All the proceeds from the "Let's roll" memorabilia go into the Todd A. Beamer Foundation.
Indeed. Anyway, when you have a 7 billion dollar insurance policy, I would say having your lawyers hash out the precise amount due is entirely reasonable. I would insist on it, flea-bitten writers be damned.
I'll be thinking of you this week.
The point, oh less enlightened one, is that Lisa Beamer is entitled to do whatever she cares to in the aftermath of her husband's death. You, nor I, can control what she does to secure her future. I support the position that I hope she makes millions and millions of dollars as a result. You, on the other hand, are worried that she might be a beneficiary of a few of your tax dollars. The same kinds of tax dollars that routinely go to alcoholics, drug abusers, and general losers in life's lottery.
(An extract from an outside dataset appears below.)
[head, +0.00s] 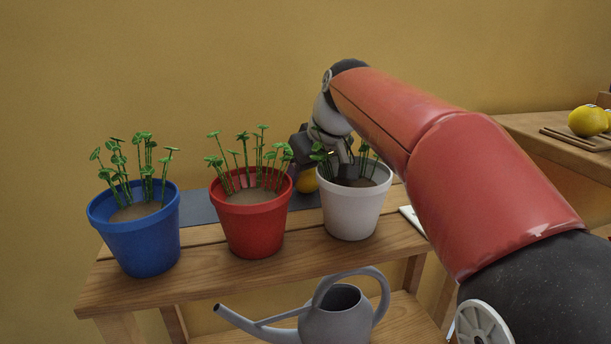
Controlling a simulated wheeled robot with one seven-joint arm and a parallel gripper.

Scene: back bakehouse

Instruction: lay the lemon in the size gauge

"One last thought to keep in mind. All the wife of an American Special Forces soildier in Afghanistan gets if her husband is killed is the face of his life insurance which is not much (believe its less than $100,000). Why is a bond brokers wife entitled to more just because her husband happened to be in the wrong spot. "
Mike Spann died in deplorable circumstances as well. So has every armed soldier since the advent of the Islamakazis. You might be heartened to know that Sean Hannity took it upon himself to appeal to his listeners after the relevation of Mrs Spann's limited financial options. I think her plight has been well assuaged with donations from many a listener, not because of pity but because of respect.
My only reason for being on this thread was to react to the idiot who questioned how anyone could be expected to live for the rest of their life off a couple million dollars. "My only reason for being on this thread was to react to the idiot who questioned how anyone could be expected to live for the rest of their life off a couple million dollars. "
I was that idiot. I have raised four children and am contributing resources to two twin grandsons. I have earned at least that amount in the last ten years and I am nowhere near rich. If I kept my largesse from my family who needs help then maybe I would live higher on the hog. But, you see, I do not.